_What is required_: Find the lines containing the word "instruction" and copy every one of them.
#####
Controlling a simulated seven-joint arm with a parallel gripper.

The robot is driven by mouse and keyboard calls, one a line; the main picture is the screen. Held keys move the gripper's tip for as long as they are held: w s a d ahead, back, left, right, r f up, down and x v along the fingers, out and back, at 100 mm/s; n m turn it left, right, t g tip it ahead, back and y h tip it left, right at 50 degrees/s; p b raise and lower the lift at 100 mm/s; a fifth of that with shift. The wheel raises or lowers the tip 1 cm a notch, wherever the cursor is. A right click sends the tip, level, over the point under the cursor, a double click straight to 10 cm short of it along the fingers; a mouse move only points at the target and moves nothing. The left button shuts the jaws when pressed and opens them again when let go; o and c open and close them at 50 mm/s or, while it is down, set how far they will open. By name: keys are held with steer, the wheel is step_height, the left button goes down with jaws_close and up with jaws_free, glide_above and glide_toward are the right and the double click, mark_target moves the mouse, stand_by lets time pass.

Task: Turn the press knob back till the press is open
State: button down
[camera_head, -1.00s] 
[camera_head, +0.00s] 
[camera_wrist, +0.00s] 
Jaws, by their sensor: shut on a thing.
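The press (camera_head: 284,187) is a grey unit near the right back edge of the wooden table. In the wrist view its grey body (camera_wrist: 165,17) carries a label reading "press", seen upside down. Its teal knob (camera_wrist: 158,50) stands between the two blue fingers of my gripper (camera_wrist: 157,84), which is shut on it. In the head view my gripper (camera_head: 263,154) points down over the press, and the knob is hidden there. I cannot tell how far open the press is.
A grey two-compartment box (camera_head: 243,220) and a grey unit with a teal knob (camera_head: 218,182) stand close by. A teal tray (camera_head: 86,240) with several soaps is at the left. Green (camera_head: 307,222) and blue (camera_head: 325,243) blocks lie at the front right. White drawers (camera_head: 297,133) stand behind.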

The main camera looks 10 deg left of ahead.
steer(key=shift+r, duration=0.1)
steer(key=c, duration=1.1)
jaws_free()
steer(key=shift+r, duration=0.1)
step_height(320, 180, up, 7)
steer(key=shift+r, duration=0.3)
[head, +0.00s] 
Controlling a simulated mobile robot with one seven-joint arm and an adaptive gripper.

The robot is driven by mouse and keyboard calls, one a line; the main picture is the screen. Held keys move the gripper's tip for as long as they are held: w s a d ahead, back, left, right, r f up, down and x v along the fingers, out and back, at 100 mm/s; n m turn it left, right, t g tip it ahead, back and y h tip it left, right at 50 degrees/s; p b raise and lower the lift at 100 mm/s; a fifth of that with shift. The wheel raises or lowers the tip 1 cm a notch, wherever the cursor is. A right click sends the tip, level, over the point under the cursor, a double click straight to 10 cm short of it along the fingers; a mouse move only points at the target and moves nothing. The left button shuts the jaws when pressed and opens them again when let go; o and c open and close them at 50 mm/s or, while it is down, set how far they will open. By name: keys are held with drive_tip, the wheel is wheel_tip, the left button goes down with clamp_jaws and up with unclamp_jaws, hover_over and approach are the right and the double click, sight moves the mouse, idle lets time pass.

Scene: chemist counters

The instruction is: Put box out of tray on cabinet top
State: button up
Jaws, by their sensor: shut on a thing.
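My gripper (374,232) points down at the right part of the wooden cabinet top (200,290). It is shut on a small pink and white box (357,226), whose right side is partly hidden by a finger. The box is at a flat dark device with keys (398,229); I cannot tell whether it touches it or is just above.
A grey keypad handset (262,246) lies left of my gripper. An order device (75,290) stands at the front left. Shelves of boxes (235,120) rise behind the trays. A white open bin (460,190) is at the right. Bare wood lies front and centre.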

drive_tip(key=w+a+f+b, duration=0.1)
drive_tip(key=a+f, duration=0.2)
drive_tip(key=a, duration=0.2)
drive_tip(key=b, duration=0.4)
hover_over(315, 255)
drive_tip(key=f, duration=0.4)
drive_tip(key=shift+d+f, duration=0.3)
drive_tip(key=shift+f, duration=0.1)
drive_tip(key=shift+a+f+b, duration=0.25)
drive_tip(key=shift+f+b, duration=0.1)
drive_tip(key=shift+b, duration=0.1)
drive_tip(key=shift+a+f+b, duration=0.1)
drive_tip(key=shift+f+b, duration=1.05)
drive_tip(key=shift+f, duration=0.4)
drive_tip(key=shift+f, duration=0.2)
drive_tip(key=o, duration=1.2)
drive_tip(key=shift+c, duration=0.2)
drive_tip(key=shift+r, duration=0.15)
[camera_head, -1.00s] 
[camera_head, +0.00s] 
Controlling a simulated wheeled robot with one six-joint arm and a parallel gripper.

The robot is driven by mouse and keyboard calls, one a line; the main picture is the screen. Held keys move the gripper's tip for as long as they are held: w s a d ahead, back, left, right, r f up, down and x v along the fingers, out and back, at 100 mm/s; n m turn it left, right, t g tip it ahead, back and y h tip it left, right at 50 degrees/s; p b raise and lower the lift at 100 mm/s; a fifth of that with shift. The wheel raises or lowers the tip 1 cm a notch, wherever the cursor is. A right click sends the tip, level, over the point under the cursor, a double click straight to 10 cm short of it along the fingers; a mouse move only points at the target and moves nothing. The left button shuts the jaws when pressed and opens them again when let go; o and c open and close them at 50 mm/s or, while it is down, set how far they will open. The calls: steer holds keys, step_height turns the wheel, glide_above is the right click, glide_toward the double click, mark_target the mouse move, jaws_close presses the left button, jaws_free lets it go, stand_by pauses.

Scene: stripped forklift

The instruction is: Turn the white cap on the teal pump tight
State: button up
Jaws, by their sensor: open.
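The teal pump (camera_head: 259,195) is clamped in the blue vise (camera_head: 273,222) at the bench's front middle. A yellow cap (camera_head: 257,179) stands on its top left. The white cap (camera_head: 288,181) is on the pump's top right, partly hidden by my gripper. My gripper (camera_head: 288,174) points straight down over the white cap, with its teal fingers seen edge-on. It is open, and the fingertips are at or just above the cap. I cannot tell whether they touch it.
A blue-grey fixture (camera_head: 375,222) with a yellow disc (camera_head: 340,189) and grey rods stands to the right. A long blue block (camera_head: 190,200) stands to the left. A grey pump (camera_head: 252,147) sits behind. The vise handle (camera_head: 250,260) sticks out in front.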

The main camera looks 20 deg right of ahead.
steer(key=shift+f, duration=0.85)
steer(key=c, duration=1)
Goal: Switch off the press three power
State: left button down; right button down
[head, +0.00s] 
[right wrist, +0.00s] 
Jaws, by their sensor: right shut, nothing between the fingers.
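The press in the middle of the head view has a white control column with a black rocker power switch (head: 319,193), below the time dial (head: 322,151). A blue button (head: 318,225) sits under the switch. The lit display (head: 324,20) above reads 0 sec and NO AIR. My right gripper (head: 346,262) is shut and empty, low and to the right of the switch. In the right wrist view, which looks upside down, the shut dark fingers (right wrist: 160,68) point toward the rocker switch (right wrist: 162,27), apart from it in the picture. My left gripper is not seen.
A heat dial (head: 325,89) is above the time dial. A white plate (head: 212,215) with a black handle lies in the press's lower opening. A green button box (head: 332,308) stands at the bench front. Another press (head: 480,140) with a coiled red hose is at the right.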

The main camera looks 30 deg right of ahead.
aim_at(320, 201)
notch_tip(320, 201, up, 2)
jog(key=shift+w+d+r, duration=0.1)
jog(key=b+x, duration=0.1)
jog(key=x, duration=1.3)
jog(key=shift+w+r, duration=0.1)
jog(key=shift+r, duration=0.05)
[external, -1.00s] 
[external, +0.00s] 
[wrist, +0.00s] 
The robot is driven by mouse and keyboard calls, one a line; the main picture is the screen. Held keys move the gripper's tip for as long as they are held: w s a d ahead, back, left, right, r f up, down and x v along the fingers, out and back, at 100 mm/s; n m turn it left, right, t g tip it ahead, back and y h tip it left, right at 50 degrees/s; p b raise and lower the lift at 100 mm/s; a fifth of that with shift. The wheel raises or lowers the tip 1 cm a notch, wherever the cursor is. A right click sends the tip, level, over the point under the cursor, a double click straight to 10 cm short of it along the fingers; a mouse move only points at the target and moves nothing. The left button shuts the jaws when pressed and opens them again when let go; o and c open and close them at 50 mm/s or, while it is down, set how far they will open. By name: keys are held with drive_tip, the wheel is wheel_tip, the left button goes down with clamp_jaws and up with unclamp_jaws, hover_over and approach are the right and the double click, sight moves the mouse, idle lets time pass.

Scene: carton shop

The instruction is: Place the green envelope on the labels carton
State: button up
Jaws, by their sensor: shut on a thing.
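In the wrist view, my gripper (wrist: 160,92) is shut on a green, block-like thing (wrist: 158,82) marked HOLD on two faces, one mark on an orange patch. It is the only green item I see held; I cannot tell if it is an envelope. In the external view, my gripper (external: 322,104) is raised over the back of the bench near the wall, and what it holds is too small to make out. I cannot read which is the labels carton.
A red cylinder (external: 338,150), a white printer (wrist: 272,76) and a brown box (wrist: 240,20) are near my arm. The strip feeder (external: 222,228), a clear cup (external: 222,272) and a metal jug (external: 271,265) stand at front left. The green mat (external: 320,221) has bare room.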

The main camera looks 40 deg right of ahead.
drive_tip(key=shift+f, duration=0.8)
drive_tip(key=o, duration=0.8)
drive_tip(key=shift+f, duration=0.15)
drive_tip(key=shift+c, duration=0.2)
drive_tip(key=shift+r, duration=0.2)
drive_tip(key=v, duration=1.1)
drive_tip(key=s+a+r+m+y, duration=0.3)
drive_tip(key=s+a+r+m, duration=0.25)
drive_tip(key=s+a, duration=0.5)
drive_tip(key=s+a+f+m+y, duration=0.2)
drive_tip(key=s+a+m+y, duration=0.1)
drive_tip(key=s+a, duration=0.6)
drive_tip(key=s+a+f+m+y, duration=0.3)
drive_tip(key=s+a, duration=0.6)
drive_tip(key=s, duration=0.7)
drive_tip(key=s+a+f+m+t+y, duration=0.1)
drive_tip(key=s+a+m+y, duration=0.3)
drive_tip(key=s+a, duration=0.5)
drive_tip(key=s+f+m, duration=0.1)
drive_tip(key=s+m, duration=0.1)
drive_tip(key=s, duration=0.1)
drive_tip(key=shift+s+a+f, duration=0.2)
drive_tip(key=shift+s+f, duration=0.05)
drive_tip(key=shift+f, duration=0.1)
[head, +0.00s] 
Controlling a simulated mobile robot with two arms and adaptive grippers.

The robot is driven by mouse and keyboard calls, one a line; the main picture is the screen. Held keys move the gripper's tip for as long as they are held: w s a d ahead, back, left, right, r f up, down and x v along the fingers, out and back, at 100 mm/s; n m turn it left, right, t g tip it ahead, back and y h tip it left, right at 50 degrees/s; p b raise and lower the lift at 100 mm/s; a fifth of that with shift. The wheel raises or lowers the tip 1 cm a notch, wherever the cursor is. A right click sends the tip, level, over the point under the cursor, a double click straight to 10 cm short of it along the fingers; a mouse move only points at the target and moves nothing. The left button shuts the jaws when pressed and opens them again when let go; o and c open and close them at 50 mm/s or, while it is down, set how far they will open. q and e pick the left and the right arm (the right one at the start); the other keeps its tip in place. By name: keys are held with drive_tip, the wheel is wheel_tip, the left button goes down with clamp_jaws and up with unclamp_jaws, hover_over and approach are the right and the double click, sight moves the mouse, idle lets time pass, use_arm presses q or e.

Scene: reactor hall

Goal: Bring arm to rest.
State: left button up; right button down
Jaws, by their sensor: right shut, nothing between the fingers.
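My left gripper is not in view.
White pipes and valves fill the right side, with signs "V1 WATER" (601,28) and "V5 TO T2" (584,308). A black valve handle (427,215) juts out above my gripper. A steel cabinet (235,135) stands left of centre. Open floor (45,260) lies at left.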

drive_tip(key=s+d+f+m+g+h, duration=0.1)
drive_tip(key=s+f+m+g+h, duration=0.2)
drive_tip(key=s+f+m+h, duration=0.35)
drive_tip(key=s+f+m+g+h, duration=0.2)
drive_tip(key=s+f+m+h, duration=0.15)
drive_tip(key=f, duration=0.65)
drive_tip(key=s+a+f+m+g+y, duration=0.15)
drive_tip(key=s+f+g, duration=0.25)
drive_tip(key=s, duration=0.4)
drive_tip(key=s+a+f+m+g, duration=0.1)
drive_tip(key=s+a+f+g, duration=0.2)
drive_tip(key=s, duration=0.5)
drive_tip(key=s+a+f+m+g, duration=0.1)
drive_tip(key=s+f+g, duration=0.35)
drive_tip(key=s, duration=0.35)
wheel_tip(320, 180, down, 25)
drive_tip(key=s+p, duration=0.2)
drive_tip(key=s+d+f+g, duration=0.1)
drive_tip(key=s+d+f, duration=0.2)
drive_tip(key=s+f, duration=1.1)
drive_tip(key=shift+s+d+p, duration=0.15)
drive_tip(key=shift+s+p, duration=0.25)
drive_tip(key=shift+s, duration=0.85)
#####
_Exercise response_:
The instruction is: Put box out of tray on cabinet top
The instruction is: Turn the white cap on the teal pump tight
The instruction is: Place the green envelope on the labels carton

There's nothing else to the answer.